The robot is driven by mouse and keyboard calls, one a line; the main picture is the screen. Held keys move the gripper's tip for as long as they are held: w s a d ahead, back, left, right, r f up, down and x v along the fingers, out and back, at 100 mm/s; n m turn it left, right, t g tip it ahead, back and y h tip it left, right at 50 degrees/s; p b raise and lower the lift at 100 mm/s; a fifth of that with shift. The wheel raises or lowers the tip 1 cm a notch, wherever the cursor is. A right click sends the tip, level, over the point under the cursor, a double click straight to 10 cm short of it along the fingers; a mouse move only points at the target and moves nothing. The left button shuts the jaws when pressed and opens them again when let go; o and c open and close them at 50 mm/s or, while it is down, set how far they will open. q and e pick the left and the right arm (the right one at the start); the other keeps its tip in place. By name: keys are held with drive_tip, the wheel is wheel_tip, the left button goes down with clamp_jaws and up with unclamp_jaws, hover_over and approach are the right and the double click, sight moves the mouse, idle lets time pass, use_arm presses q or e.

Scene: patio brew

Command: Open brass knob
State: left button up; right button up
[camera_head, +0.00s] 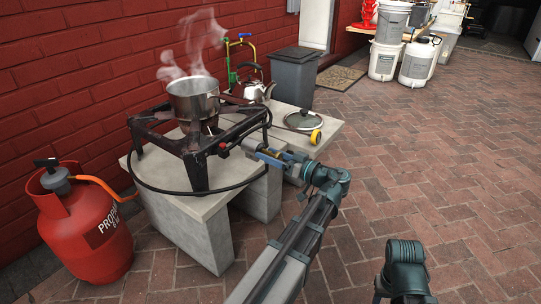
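My left gripper (250,148) reaches leftward to the front right corner of the dark burner stand (186,150). Its tips are close to a small red part (223,147) on the stand's front corner. I cannot tell whether they touch it, or whether the fingers are open or shut. No knob is clearly seen as brass at this size; the gripper and the stand's leg may hide it. A steaming steel pot (194,98) stands on the burner. Part of my right arm shows at the lower right, but its gripper is out of view.
A red propane cylinder (88,240) stands at the left, with an orange hose (100,183). The burner rests on a concrete bench (200,222). A kettle (256,91), a glass lid (303,120) and a yellow roll (316,137) are beyond my gripper. Brick floor is open at the right.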

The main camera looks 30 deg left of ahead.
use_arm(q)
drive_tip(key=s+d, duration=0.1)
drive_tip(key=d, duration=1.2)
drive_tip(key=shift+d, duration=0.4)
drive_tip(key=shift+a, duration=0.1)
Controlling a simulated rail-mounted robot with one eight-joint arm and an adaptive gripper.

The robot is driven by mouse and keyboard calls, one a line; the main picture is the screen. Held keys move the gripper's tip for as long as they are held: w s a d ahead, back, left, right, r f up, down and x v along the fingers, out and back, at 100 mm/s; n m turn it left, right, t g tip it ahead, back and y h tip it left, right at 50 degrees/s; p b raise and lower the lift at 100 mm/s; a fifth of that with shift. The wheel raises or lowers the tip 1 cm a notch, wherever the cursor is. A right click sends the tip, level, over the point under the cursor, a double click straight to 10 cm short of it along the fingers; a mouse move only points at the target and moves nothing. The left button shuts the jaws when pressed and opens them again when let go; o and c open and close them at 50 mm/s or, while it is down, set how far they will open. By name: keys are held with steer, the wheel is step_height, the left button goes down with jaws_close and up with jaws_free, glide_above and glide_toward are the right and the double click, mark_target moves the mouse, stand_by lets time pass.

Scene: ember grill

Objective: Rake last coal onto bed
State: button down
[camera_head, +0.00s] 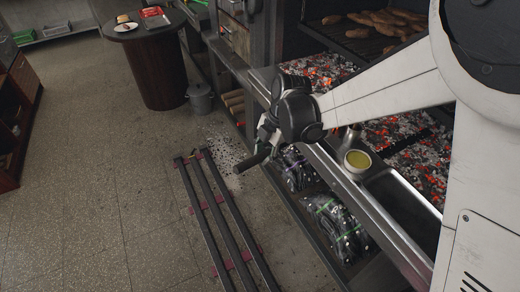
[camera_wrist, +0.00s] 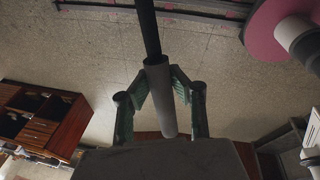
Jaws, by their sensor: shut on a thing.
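My gripper (camera_head: 268,132) is out over the aisle in front of the grill, left of the metal ledge. In the wrist view its two greenish fingers (camera_wrist: 160,92) are closed around a grey cylindrical grip (camera_wrist: 161,100). A thin dark shaft (camera_wrist: 148,28) runs from this grip out of the top of the picture. The tool's dark grip end (camera_head: 254,158) shows below my gripper in the head view. Its head is not visible, so I cannot confirm it is a rake. The coal bed (camera_head: 421,160) holds grey and glowing orange coals, partly hidden by my arm. I cannot single out one last coal.
A bowl of yellow liquid (camera_head: 357,160) stands on the grill's front ledge. Bagged goods (camera_head: 338,228) fill the shelf below. A rack of long dark bars (camera_head: 222,222) lies on the floor, near dark scattered bits (camera_head: 226,150).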

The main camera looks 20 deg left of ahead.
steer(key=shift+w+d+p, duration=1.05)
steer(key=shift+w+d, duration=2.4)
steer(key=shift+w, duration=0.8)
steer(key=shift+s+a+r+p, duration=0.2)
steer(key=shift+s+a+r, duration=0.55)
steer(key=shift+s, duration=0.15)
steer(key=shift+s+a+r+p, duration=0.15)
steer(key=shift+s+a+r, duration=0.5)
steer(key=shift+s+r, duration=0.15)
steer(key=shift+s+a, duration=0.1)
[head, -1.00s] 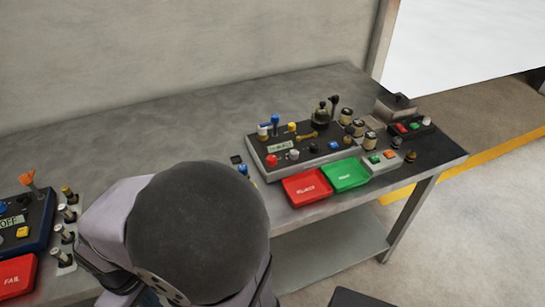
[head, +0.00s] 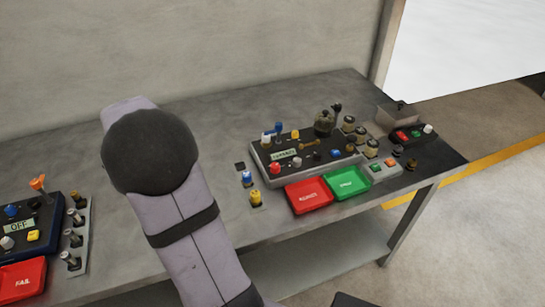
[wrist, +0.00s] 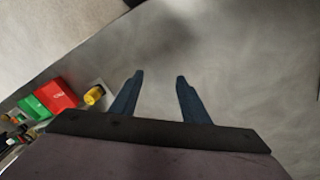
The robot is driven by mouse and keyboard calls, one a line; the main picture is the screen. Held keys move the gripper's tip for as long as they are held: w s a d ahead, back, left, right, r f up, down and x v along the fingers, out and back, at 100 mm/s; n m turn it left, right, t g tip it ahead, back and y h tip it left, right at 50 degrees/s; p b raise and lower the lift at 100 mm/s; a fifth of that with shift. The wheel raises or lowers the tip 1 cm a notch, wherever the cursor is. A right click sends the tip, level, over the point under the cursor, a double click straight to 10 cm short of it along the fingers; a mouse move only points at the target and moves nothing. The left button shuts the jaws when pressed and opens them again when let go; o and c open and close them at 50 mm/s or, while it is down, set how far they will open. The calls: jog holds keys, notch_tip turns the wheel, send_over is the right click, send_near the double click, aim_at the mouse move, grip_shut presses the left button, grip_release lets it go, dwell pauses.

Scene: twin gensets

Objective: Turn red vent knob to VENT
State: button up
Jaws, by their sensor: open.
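A small red knob (head: 275,168) stands at the front left corner of the dark-topped console (head: 331,157) in the head view. I take it for the vent knob; any VENT marking is too small to read. My arm stands left of this console in the head view and hides my gripper there. In the wrist view my gripper (wrist: 158,78) has its two blue fingers apart, with nothing between them. Bare grey bench top lies beyond the fingertips. The red knob cannot be made out in the wrist view.
A red tray (head: 308,195) and a green tray (head: 346,183) lie before the console. A yellow-capped piece (head: 256,197) and a blue-capped one (head: 247,178) stand left of it. A blue console (head: 30,226) reading OFF is at far left. The bench's back strip is clear.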

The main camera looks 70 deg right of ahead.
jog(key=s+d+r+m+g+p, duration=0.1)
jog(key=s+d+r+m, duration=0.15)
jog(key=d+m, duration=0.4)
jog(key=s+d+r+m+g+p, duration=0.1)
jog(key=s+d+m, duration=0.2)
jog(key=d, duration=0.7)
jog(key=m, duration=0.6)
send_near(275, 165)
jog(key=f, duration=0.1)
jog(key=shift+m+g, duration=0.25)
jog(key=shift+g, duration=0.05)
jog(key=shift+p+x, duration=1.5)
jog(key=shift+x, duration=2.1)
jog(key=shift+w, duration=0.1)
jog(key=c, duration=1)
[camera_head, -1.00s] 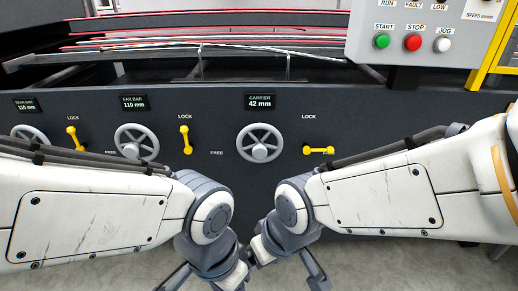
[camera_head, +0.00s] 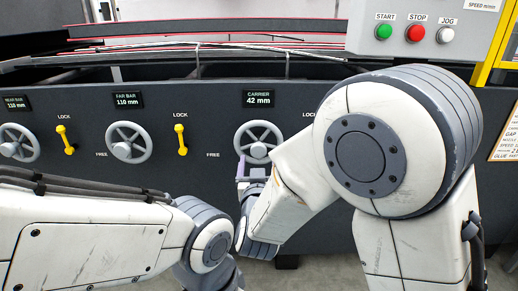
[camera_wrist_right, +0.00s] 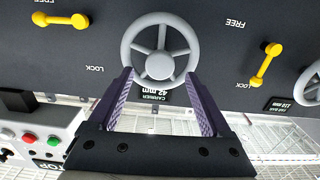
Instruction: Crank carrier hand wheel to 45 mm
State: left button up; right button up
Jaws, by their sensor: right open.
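The grey five-spoke carrier hand wheel (camera_head: 258,150) is on the dark panel, under a CARRIER display (camera_head: 259,99) reading 42 mm. The right wrist view shows the wheel (camera_wrist_right: 160,65) upside down. My right gripper (camera_head: 252,164) is at the wheel's lower side in the head view. In the wrist view its purple fingers (camera_wrist_right: 157,77) are open, one on each side of the near rim. Contact with the wheel cannot be told. The yellow carrier lever (camera_wrist_right: 60,19) lies sideways toward FREE; my right arm hides it in the head view. My left gripper's fingers are not visible.
The far bar wheel (camera_head: 128,143) and its upright yellow lever (camera_head: 181,140) are to the left. A near bar wheel (camera_head: 18,143) is further left. A control box (camera_head: 420,28) with START, STOP and JOG buttons hangs at upper right. My left forearm crosses the lower left.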

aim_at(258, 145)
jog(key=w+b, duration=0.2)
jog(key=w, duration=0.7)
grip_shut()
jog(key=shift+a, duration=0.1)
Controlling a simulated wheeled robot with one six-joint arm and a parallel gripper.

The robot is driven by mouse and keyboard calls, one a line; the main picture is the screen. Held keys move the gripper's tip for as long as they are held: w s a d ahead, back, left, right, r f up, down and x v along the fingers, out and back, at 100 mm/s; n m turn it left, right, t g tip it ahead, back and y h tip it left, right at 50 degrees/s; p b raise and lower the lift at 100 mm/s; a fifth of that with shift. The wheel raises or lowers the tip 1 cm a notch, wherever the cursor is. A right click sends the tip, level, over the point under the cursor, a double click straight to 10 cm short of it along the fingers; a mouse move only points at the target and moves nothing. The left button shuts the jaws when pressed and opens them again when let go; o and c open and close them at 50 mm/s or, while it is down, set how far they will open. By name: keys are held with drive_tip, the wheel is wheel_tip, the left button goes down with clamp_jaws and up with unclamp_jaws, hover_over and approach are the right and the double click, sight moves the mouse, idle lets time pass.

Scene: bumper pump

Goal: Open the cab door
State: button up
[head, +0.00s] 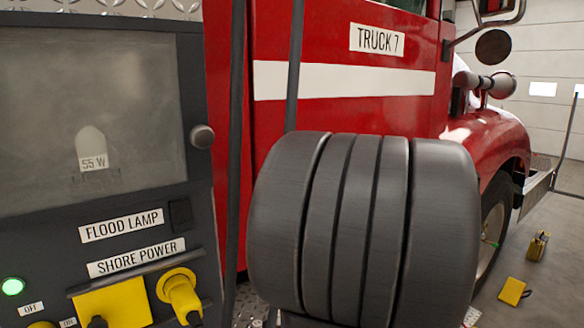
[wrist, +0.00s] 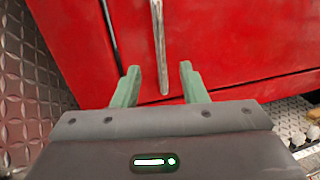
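The red cab side (head: 340,112) with a white stripe and a "TRUCK 7" plate (head: 376,39) fills the middle of the head view. I see no open gap in it; the door looks closed. In the wrist view my gripper (wrist: 159,72) is open, its green fingers pointing at the red panel (wrist: 230,35). A pale upright bar (wrist: 159,40), perhaps a handle, shows between the fingers, with gaps on both sides. I cannot tell how deep it sits between them. My gripper is hidden in the head view behind my large grey arm links.
A grey panel with a "FLOOD LAMP" label (head: 121,225), and yellow plugs (head: 180,292), stands at the left. Mirrors (head: 494,47) and a wheel (head: 494,235) are at the right. Yellow blocks (head: 513,291) lie on the floor. Diamond plate (wrist: 25,70) borders the wrist view's left.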

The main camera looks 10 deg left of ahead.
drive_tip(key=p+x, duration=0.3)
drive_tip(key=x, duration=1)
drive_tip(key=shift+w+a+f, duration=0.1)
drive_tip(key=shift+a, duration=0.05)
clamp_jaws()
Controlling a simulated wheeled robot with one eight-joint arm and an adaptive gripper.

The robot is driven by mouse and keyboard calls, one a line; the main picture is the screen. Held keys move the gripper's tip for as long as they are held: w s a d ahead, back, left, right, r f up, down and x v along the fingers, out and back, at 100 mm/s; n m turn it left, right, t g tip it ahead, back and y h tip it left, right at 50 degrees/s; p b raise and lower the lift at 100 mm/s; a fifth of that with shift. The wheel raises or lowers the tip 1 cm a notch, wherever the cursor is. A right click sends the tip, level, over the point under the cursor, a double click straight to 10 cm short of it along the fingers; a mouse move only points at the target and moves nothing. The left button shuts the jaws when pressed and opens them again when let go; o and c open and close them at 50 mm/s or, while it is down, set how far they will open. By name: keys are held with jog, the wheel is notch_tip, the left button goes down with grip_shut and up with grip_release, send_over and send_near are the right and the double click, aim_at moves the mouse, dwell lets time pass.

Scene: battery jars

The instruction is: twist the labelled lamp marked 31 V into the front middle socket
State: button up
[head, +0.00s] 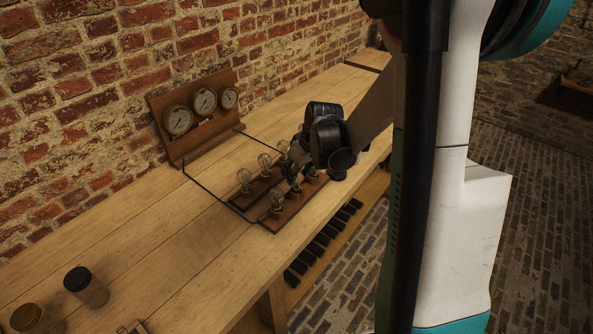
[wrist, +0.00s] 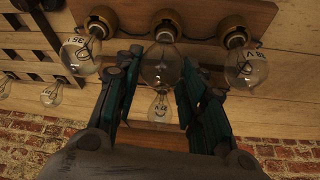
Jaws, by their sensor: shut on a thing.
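My gripper (wrist: 160,100) is shut on a clear glass lamp (wrist: 163,65), with one finger on each side of its bulb. The held lamp stands in line with the middle brass socket (wrist: 165,30) of a wooden board (wrist: 205,12). Its label is not readable, and I cannot tell how deep its base sits. Lamps stand in the sockets on either side, a left one (wrist: 80,55) and a right one (wrist: 245,68), with small printed labels. In the head view my gripper (head: 296,180) is at the middle of the front row, and its fingers mostly hide the held lamp.
Another lamp (wrist: 160,108) stands behind, on a second board. Back-row lamps (head: 264,161) stand close to my gripper. A panel with three gauges (head: 204,101) stands by the brick wall. Dark rods run around the boards. A dark-lidded jar (head: 86,286) is at the lower left.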

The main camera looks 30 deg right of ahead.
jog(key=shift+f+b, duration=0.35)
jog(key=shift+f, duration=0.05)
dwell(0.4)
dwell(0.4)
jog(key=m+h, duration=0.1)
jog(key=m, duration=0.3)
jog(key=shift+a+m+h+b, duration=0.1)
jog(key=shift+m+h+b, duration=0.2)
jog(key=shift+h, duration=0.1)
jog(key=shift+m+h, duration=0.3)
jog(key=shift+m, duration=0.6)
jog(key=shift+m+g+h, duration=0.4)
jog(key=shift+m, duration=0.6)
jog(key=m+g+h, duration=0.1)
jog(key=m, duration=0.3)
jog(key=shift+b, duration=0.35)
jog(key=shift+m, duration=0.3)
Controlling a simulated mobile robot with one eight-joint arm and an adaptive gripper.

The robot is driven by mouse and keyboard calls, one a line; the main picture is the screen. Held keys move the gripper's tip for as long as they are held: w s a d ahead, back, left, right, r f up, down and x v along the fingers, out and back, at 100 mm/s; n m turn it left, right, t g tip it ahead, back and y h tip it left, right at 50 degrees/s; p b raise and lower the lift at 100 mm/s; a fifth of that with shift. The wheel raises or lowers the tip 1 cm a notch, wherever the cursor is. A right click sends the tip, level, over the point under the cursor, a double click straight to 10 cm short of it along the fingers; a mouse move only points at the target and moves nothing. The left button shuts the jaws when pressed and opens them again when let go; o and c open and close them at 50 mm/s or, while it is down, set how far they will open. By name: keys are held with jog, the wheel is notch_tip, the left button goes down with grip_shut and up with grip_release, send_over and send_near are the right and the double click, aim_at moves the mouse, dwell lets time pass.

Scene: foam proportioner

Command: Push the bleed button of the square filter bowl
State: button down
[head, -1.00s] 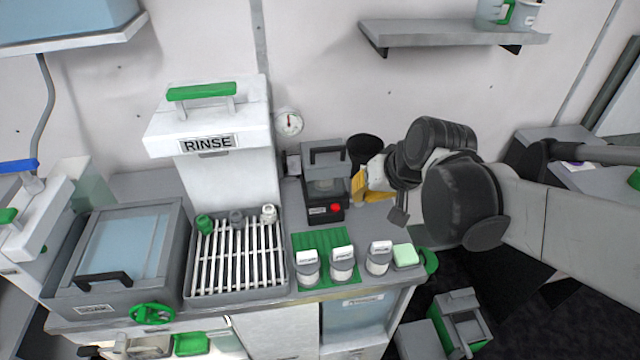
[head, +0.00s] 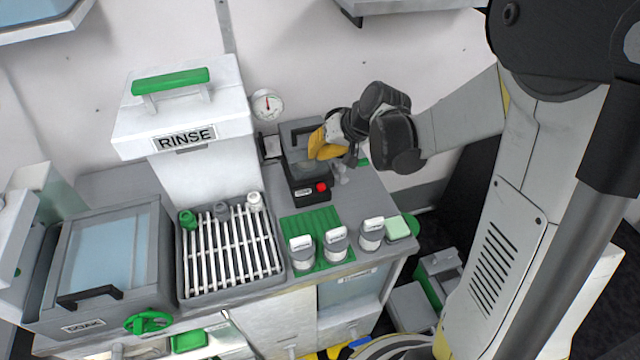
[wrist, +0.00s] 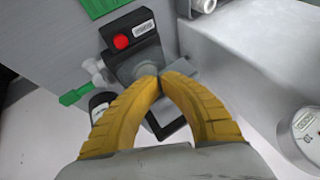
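A dark square-based unit (head: 306,190) with a red button (head: 321,187) on its front stands at the back of the counter. In the wrist view the unit (wrist: 150,50) shows its red button (wrist: 121,42), a small label and a grey round part behind the fingertips. No label I can read names the filter bowl, so I cannot tell for sure that this is it. My gripper (wrist: 160,77) has its yellow fingers brought together at the tips with nothing seen between them. In the head view my gripper (head: 318,148) is over the unit's right side, behind the red button. Contact cannot be told.
A white RINSE housing (head: 185,138) and slatted rack (head: 228,270) are to the left. Several small jars, one of them a white-capped jar (head: 336,246), stand in front by a green mat (head: 316,226). A green-handled valve (wrist: 78,93) is beside the unit. A gauge (head: 267,105) hangs behind.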

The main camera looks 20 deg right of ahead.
★ ★ ★ ★ ★
## Prompt
Copy out every line of the material above that mentions the word "simulated".

## Completed task
Controlling a simulated rail-mounted robot with one eight-joint arm and an adaptive gripper.
Controlling a simulated wheeled robot with one six-joint arm and a parallel gripper.
Controlling a simulated wheeled robot with one eight-joint arm and an adaptive gripper.
Controlling a simulated mobile robot with one eight-joint arm and an adaptive gripper.

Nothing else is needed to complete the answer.